I’m now focusing on the Django REST backend. From what I understand, I need to configure the API to validate the JWTs issued by Auth0 (using JWKs), so that incoming requests can be properly authenticated and the endpoints protected.

I’m currently following this guide: https://auth0.com/docs/quickstart/backend/django/interactive. However, I’ve run into a couple of issues:

  • In step 2, the list of dependencies appears to be missing or blank.

  • I’m also unsure whether registering just the SPA as an application in Auth0 is sufficient, or if I also need to explicitly register my API (i.e., define it as an API resource with an identifier/audience) in order to properly validate tokens on the backend.

Could you please clarify these points?

Hi @rdechiara,

I understand you’re working on integrating Auth0 with your Django REST backend. We are more than glad to assist, so allow me to clear these points as well.

My apologies for the fact that you weren’t able to locate the information needed using directly from our quickstart’s documentation, but you can can find the correct list of dependencies in our updated Django API tutorial - Django API: Authorization.

Here are the dependencies you’ll need to add to your requirements.txt file:

cryptography~=2.8
django~=2.2.7
djangorestframework~=3.10.31
django-cors-headers~=3.1.1
drf-jwt~=1.13.3
pyjwt~=1.7.1
requests~=2.22.0

Regarding your second question, you are correct, so you do need to explicitly register your API in Auth0 for a couple of reasons:

  • Registering your API defines it as a resource server with a unique identifier (the “audience”). When your SPA requests an access token, it will specify this audience.

  • Your Django backend will then validate the JWT access token it receives.
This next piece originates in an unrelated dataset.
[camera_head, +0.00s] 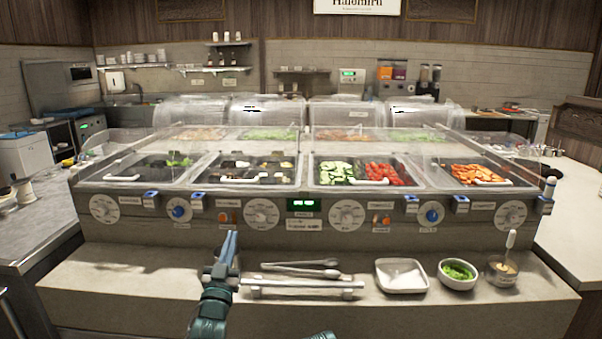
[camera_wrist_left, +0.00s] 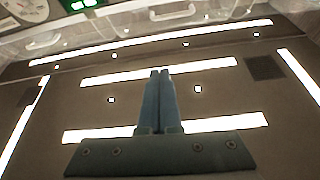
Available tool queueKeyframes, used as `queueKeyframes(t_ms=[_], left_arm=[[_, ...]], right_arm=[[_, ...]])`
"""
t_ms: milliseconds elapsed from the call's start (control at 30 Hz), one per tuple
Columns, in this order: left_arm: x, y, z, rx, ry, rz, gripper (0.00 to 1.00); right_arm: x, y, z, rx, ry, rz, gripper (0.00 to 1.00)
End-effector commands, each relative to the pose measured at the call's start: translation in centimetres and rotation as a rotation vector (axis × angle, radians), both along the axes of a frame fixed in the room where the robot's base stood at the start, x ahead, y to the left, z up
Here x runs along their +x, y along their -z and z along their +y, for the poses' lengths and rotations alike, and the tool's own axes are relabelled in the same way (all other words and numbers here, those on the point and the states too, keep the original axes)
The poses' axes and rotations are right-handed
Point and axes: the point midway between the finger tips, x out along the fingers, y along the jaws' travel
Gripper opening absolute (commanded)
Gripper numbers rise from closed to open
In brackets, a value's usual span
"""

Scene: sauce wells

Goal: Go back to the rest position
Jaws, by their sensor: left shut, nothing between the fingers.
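My left gripper (camera_head: 230,243) is in the head view, above the front counter ledge, left of the metal rack with the tongs. Its two fingers are together and hold nothing. In the left wrist view the closed fingers (camera_wrist_left: 160,74) point at a dark panel with bright strips. At the bottom of the head view a small teal piece of my own body shows. My right gripper is not clearly seen.
Tongs (camera_head: 300,268) lie on a metal rack (camera_head: 305,285). To the right are a white dish (camera_head: 401,276), a bowl of greens (camera_head: 457,275) and a sauce container (camera_head: 502,269) with a utensil. The food well unit (camera_head: 262,212) stands behind the ledge (camera_head: 110,285), whose left part is bare.

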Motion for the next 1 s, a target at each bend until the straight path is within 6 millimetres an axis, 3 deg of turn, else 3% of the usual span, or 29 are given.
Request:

A critical part of this validation is checking that the aud (audience) claim in the token matches the identifier of your API. This ensures that the token was intended for your API and not for some other resource.

The Django API: Authorization documentation walks you through this entire process, from creating the API in the Auth0 dashboard to validating the tokens in your Django application.

I hope this clears things up and please let me know if you have any other questions.